Data streams are likely to be on channels, for example cable and Multichannel Multipoint Distributed System (MMDS) channels, separate from video and audio streams. Similarly, data streams are likely be on transponders, for example transponders for digital broadcast systems, separate from video and audio streams. This separation being usual, the broadcast receiver card requires two paths and signal lines. This section refers to these two paths as the "digital audio-video signal path" and the "digital data signal path." The following sections describe these signal paths separately to clarify their differences.
It is anticipated that hardware vendors will eventually combine both signal paths on the same PCI-bus card and also provide two separate tuners on one PCI-bus card. Such a combination means control, interface, bus mastering, power, and antenna connector resources can be shared. However, early versions of the broadcast receiver card need include only one tuner.
One-tuner versions of the card must receive both data and audio-video signals without user intervention. However, one-tuner cards need not receive both data and audio-video signals simultaneously, unless the signals are broadcast on the same channel or transponder. This reception functionality requires the card to include both network access control circuitry and MSBDN circuitry.
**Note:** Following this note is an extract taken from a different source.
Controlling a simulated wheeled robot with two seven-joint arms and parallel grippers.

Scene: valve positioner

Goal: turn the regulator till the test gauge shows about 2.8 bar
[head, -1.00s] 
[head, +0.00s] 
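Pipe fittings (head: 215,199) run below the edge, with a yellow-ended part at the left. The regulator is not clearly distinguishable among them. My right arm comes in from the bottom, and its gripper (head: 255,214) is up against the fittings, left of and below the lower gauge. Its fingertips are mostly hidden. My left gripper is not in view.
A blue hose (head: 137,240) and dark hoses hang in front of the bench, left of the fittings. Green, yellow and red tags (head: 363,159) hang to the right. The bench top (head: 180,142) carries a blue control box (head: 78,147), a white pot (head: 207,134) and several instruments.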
The receiver card can also include a smart card as appropriate.
The digital audio-video signal path contains network-specific technology for tuning, demodulating, decoding, error-correcting, demultiplexing, decrypting, and controlling access to digital audio and video signals.
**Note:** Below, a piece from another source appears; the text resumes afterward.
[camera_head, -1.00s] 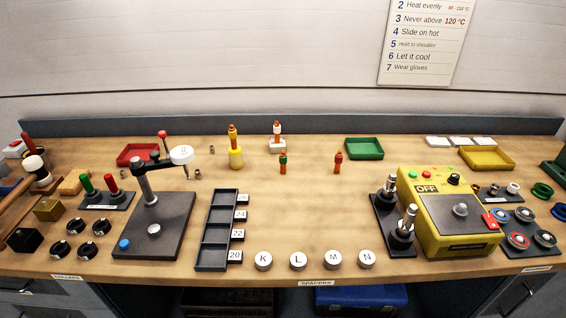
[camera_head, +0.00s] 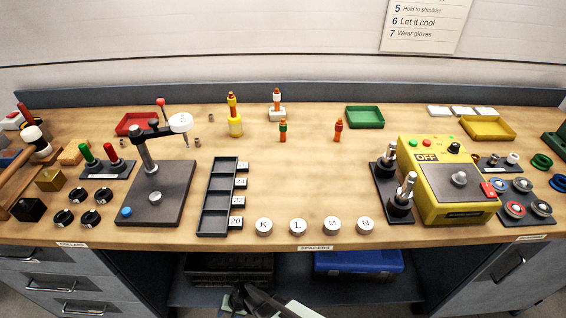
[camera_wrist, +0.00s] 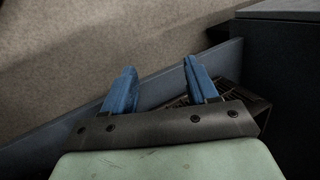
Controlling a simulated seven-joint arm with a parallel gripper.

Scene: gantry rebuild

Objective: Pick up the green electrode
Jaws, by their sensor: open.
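A small orange electrode with a green band (camera_head: 283,131) stands upright near the back middle of the bench. An orange electrode with no green band (camera_head: 338,130) stands to its right. My gripper (camera_wrist: 159,65) shows in the wrist view with its two blue fingers apart and nothing between them. In the head view, part of my arm's end shows at the bottom edge, low in front of the bench and far from the green-banded electrode. The wrist view shows the floor and the dark shelf area, with no electrode in it.
A press (camera_head: 176,187), a black slotted tray (camera_head: 210,226), lettered discs (camera_head: 298,226) and a yellow control box (camera_head: 451,207) stand nearer the front.
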The digital audio-video signal path must be capable of receiving at least four substreams simultaneously, such as video, audio, data, and Program Guide substreams. The design of the receiver card must allow transfer of these streams to computer memory with very low CPU utilization (less than 10 percent). Such a design ensures that the transfer does not interfere with the performance of applications running on the computer. This design implies that the card uses bus mastering or other direct memory access techniques.
Certain network designs mandate that particular access control functionality be resident in hardware. Such access control functionality controls some types of interaction with the consumer, for example preventing certain users from viewing video of specified ratings. In the broadcast client system, the software that verifies access for a particular network is divided into a number of parts. Security functions typically run on a microprocessor on the receiver card. The user interface and any modem interface functions are implemented in the computer. The different verifier portions communicate with each other through Broadcast Architecture driver interfaces; these interfaces manage verifier communication with the user and the network authorization center.
Digital audio-video data is tuned, demodulated, and error-corrected by a module referred to as the transport. The transport then routes the data to circuitry that selects portions of interest from the total stream. These portions may be identified by packet identifiers (PIDs). Information of interest can be passed through MSBDN circuitry for Data Encryption Standard (DES) decryption. After any required decryption processes, data is bus mastered into CPU memory.
Note that not all data is encrypted by the sender. Such data can bypass the circuitry for DES decryption.. It is also possible to take selected data directly from the error correction circuitry and bus master it into memory.
The signal path that receives digital data is similar to the existing audio-video path, but it must meet the extra requirement that the digital data signal path must be able to demultiplex a packet stream into one or more substreams. In other words, it must be able to separate several combined data streams. During this demultiplexing process, the path must be able to filter out unwanted packets based on a field in the packet header.
For a more complete description of the data receiver and of required decryption functionality, see the MSBDN Receiver section of the Broadcast Architecture Device-Driver Kit (DDK), part of the Windows 98 DDK.